Source: Hunter Mitchell/Kentucky Kernel Kentucky defeated UAlbany in the first game of the 2015 season.
Source: Hunter Mitchell/Kentucky Kernel
Kentucky defeated UAlbany in the first game of the 2015 season.

When I was in the eighth grade, my AAU basketball team, the Greenburgh Kings—a group of 13 boys from across the Westchester County town of Greenburgh, NY—was matched up against a supposedly grittier, more skilled collective of young men from “The ‘Ville:” Mt. Vernon, NY. We had scrimmaged them two summers ago, and the expectations (or fears) about their superior skill and athleticism were proven to be accurate—they destroyed us.

Thus, as we prepared to play them two years bigger, stronger, and more skilled, we, the eclectic group of a few suburban hobbyist basketball players were indeed nervous.

Yet, my father encouraged us with these words: “They put on their drawers [boxers] the same way you do: one leg at a time.”

Once we were reminded that the ‘Monstars’ form Mt. Vernon were indeed human, we loosened up and played our game, and to both ours, and likely their surprises, we won.

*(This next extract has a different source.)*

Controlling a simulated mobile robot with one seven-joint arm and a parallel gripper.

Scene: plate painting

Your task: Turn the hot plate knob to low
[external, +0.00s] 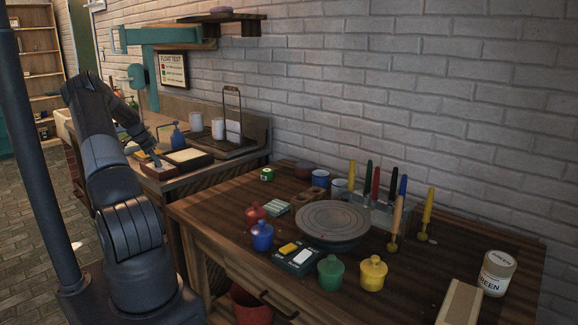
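My arm reaches away from me over the back counter at the left. My gripper (157,162) is small and dark in the external view, pointing down near a low brown box (158,173) on the counter's front edge. I cannot tell whether it touches the box or whether its fingers are open or shut. I cannot make out a hot plate knob. A dark flat unit (238,151) with white cups and a wire stand is at the back right of that counter; whether it is the hot plate is unclear.
A shallow tray with a white slab (190,157) lies right of my gripper, and a blue bottle (178,137) stands behind. The nearer wooden table (205,222) holds a grey round wheel (332,220), colored pots, upright brushes and a labelled jar (496,273).

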Fast forward to Friday night, Nov. 13.

We, the University at Albany men’s basketball team were slated against arguably the most popular collegiate basketball program of the last decade—the University of Kentucky Wildcats.

Their eight NCAA championships seat them second all-time, only three behind UCLA. At the beginning of this NBA season, 21 of the league’s players had previously sported UK’s trademark blue and white checkered uniforms—the most of any other of the 111 Division I schools across the country.

All of that lends to UK’s impressive legacy. But, in relation to this year’s team, it’s only history.

I’m convinced that through their early-season, non-conference campaign, amidst their noted size and athletic advantages, this year’s University of Kentucky men’s basketball team will thrive on one thing: intimidation.

The 2015-16 assembly of top-100-ranked recruits has yet to prove anything in the NCAA. If there’s one thing I wish I could’ve told my teammates Friday night, it would have been that the Wildcats put on their drawers—one leg at a time.

As we warmed up Friday night, separated from the Wildcats by the midcourt line, Robert Harris, the team’s assistant strength and conditioning coach, asked me: “’Aye! How much do you bench? 225?”

As I began to answer, he interrupted, “Doesn’t matter. I’ll still beat you!”

I laughed, taking his unwarranted aggression as a joke. The next time I walked passed him, he suggested: “You should’ve braided that hair homie.”

Jon Iati—an assistant coach on our team—had seen the exchange and came to stand between us the group of Wildcats stretching on the other half of the court.

My teammates asked me what Harris had said, and once I told them, they sucked their teeth with promises to make him pay for his attempt at intimidation.

But, when the game started, the fire appeared to have been fanned.

There’s one key for a David school to unseat a Goliath in men’s college basketball: play mad.

The smaller school has to be fearless, taking open shots when they get them, crashing the offensive and defensive glass and defending with fervor.

We started a little slow, giving up a few offensive rebounds—more than anything, that murders momentum.

   We missed eight free throws, and 13 three 3-point attempts.

You’ll read of how we faired well against the Wildcats, as they didn’t begin to pull away until midway through the second half. Yet, I contend that while we played hard, we didn’t do so well.

And from my seat on the bench, it looked as if we spent the first half, and part of the second half surprised at their human fallibility.

The atmosphere in the locker room following our loss was one of disappointment in knowing that we were more evenly matched with the Wildcats than maybe some of us had expected.

But, we had our opportunity to shock the world. I’m only disappointed that it was us who seemed to be dazed by how deserving we were to be on that court.